The Best First Digital Product for Beginners (And Why Most People Choose the Wrong One)
If your first digital product didn’t sell, it’s easy to assume one of two things.
Either digital business doesn’t work.
Or you’re not cut out for it.
But in most cases, neither is true.
What usually went wrong is much simpler and far less personal.
You started in the wrong place.
Why so many beginners choose the wrong first product
When you’re new to digital marketing, the advice comes fast and loud.
Create a course.
Launch a membership.
Build something high value.
Charge what you’re worth.
None of that advice asks an important question first.
Do you actually understand how digital products sell?
Beginners are often encouraged to make big decisions before they’ve built clarity, confidence, or context. So they choose products that look impressive instead of products that are realistic for their season of life.

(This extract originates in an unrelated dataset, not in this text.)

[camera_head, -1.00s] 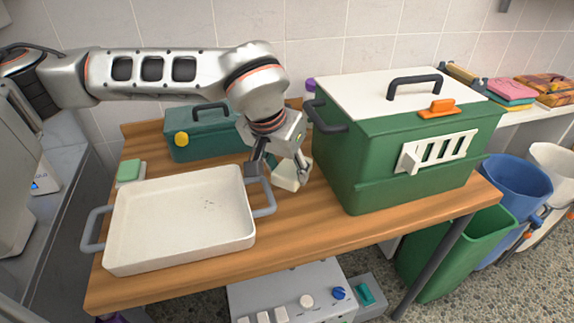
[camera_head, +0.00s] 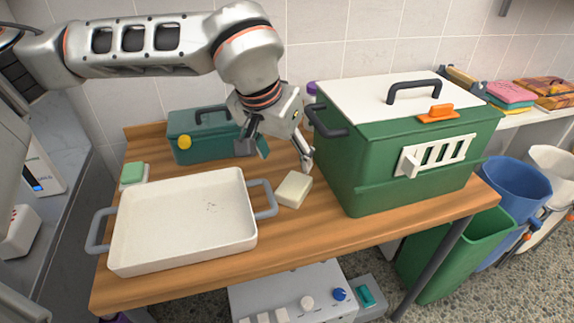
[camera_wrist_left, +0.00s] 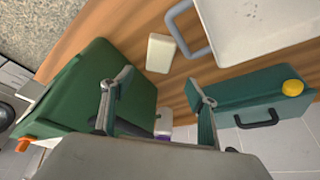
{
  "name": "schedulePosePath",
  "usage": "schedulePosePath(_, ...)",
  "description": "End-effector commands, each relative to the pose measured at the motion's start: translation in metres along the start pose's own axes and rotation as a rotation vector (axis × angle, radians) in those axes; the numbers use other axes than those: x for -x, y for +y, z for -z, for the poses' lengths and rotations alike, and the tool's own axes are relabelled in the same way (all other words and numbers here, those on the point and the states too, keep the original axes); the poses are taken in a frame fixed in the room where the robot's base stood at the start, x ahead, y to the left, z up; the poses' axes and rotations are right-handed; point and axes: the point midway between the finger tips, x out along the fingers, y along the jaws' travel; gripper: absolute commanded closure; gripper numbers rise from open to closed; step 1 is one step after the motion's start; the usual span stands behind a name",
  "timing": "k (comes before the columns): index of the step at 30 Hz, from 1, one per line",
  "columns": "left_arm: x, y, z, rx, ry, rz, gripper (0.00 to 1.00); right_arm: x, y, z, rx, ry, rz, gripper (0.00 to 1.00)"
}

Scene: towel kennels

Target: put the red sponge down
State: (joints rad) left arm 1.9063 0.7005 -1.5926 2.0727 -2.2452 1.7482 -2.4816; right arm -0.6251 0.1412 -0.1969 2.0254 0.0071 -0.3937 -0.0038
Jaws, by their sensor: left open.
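No red sponge shows in either view. A cream, block-shaped sponge (camera_head: 294,189) lies flat on the wooden table between the white tray's right handle and the green box. It also shows in the left wrist view (camera_wrist_left: 160,53), beyond the fingertips. My left gripper (camera_head: 284,155) is open and empty, above and slightly behind the block, apart from it. Its two spread fingers show in the left wrist view (camera_wrist_left: 160,82). My right gripper is not in view.
The white tray (camera_head: 185,215) fills the table's (camera_head: 270,248) left front. The green box (camera_head: 350,180) with a white lid stands close right of the block. A teal toolbox (camera_head: 190,150) stands behind. A green-topped sponge (camera_head: 132,172) lies at the back left.

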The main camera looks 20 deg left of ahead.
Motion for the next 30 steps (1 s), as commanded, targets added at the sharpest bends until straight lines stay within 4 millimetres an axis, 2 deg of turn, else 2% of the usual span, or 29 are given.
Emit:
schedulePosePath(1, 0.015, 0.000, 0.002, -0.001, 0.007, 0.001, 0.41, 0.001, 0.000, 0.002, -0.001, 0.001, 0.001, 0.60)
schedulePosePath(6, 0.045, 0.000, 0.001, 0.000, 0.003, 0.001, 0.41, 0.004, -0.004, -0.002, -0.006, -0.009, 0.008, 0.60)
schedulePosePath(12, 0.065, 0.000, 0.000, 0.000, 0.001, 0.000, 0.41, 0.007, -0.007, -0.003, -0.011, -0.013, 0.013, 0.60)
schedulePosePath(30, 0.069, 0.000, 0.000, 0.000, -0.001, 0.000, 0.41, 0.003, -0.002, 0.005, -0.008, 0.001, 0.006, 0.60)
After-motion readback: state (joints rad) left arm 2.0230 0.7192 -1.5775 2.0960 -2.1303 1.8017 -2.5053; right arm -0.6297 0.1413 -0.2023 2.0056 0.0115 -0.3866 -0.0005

The result is often the same:
- Too much pressure
- Too much emotional attachment
- Too much effort before any feedback
When it doesn’t work, it feels personal.
But the issue isn’t capability.
It’s sequence.
What a good first digital product actually does
Your first digital product is not meant to replace your income.
It’s not meant to prove your expertise to strangers online.

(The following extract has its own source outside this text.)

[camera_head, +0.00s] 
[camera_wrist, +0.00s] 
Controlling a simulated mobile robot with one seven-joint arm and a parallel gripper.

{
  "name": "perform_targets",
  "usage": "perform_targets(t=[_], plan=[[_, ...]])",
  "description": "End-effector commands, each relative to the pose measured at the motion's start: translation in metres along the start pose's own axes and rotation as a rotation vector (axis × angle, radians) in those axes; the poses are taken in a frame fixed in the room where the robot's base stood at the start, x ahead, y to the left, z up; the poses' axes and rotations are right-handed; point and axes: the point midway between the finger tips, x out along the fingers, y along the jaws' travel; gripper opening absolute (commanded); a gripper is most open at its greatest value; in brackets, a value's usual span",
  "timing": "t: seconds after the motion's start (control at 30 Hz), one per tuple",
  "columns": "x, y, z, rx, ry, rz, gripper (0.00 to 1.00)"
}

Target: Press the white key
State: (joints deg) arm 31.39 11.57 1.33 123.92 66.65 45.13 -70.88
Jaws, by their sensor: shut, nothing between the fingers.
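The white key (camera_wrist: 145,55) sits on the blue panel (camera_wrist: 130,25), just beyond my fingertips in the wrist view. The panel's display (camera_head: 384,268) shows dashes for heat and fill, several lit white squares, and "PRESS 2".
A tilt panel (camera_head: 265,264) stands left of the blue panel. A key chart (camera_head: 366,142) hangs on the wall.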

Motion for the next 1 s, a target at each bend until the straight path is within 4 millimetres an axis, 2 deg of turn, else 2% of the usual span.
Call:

Its real job is much quieter.
A good first digital product does four things well.
First, it is easy to understand.
Someone should immediately know what problem it helps with.
Second, it solves one specific problem.
Not transformation. Relief.
Third, it can be created without draining you.

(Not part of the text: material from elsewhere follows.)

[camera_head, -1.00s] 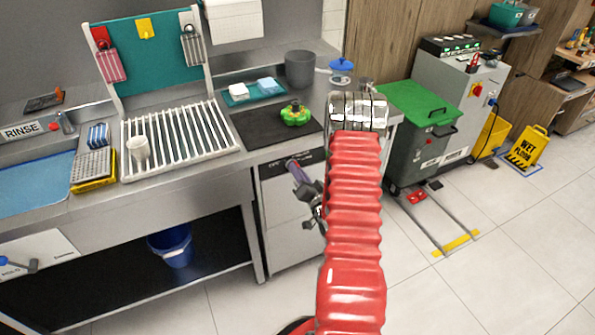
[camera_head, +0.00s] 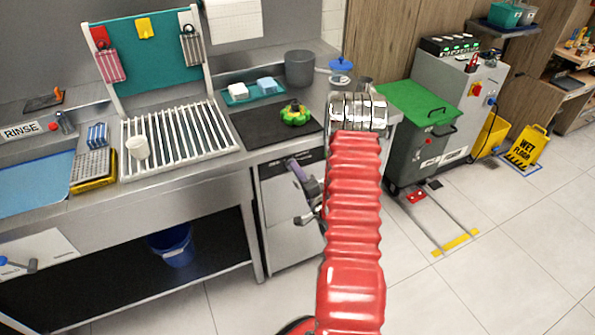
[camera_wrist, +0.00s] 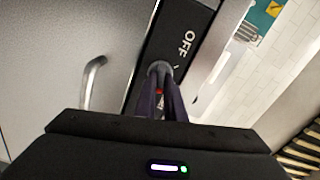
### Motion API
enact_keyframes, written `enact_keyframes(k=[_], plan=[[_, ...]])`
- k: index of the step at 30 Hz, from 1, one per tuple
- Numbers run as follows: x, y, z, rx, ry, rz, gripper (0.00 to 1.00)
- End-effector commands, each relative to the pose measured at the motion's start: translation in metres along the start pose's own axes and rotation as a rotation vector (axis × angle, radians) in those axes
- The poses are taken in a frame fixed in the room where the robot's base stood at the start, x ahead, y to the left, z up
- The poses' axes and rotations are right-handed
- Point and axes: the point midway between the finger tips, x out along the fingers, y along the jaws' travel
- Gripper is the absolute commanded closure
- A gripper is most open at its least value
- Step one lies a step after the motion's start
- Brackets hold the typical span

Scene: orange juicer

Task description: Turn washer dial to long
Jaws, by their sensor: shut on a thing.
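The washer (camera_head: 285,215) is the grey-fronted unit under the right part of the counter, with a dark control strip along its top. In the wrist view, the dial (camera_wrist: 160,68) is a small grey round knob on that strip, next to the word OFF. My gripper (camera_wrist: 160,80) is shut on the dial, with its two dark purple fingers on either side. A bit of red shows between the fingers. In the head view, my gripper (camera_head: 291,163) reaches the strip. The dial is hidden there, and the LONG mark cannot be made out in either view.
A curved metal handle (camera_wrist: 92,80) stands out from the washer front, left of my fingers in the wrist view. The counter above holds a black mat (camera_head: 262,131) and a dish rack (camera_head: 200,145). A green-lidded bin (camera_head: 415,105) stands to the right. The floor in front is open.

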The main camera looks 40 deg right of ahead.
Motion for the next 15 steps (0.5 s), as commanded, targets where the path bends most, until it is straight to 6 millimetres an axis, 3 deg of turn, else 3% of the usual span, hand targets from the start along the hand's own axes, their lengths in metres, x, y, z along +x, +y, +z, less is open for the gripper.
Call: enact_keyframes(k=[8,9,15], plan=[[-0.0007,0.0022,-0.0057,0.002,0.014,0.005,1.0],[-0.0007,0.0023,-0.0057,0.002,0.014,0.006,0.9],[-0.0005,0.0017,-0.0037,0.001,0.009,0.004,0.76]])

Momentum matters more than perfection at this stage.
And fourth, it is easy to talk about.
If explaining your product feels heavy, selling it will feel heavier.
This is where many beginners get stuck. They assume value comes from size or complexity. In reality, value comes from clarity.
What most people think they should start with
Many beginners are told to start with:
- A full course
- A membership
- A done-for-you service
- An all-in-one solution
These can work later.
They are rarely kind to beginners.
These types of products often require:
- Constant visibility
- High emotional investment
- Strong positioning skills
- Confidence that has not had time to grow
For someone balancing work, motherhood, or limited energy, this pressure usually leads to burnout before sales ever happen.
Why I didn’t create my first product right away
This part is rarely talked about.
I didn’t create my first digital product immediately.
Not because I was afraid.
Not because I didn’t believe in myself.
I didn’t want to teach from theory.
At that stage, I didn’t feel I had the background to confidently say, “This is the right solution.” Instead of forcing myself to create something just to have a product, I chose to learn first.
I learned through done-for-you affiliate products.
That choice gave me access to something incredibly valuable.
Proximity to real demand.
By promoting existing products, I could observe:
- What questions kept repeating
- Where people felt confused
- What offers promised but didn’t fully deliver
- What beginners actually needed instead
Over time, patterns became clear.
Gaps in the market stood out.
Confidence grew naturally, without pressure.
Creating your first product does not mean you have to create it immediately.
Learning the fundamentals before creating anything
Before creating a product, I needed to understand how digital business actually works.
Not just content creation, but the fundamentals behind selling online. How offers are positioned. Why some products convert quietly while others struggle. How trust is built without constant visibility.
Learning through done-for-you affiliate products allowed me to study these fundamentals without the pressure to invent everything from scratch. I could observe real systems in action and learn how buyers move before making big decisions of my own.
This foundation mattered more than speed.
Without it, creating a product would have felt like another experiment instead of a grounded decision.
So what is the best first digital product
Here’s the part most advice skips.
For many beginners, the best first digital product is not something they create.
It’s something they understand deeply first.
That might look like:
- Promoting a done-for-you product while learning buyer behavior
- Creating a simple guide based on real questions people keep asking
- Sharing a clear framework instead of a full system
The goal is not ownership.
The goal is clarity.
When clarity comes first, selling stops feeling forced.
Why strategy matters more than motivation
Many people think they need more motivation to sell.
But motivation fades when strategy doesn’t fit real life.
If your approach requires:
- Daily content
- Constant energy
- Being visible all the time
It eventually breaks down.
When you understand:
- What you are selling
- Why it exists
- Who it is for
Sales become quieter.
Content feels lighter.
Consistency stops feeling like discipline.
A gentle next step if you feel unsure
If you are new to digital marketing and unsure what to sell, how to start, or whether you are choosing the right path, you don’t need to rush into creating anything yet.
What helped me most was learning the fundamentals first. Understanding how digital products work, how selling happens behind the scenes, and how systems support consistency without burnout.
That is why I recommend starting with a beginner-friendly foundation like USC Kickstart. It helps you learn the core structure behind digital product sales so you can make informed decisions instead of guessing your way forward.
You can explore it when you are ready.
Learn more about Unfaced Strategy here →
You are not behind
If your first product didn’t sell, you didn’t fail.
If you haven’t created one yet, you are not late.
You simply chose to learn what most people were told to skip.
The right first product is not about speed.
It is about fit.
And when the fit is right, selling no longer feels like something you have to force.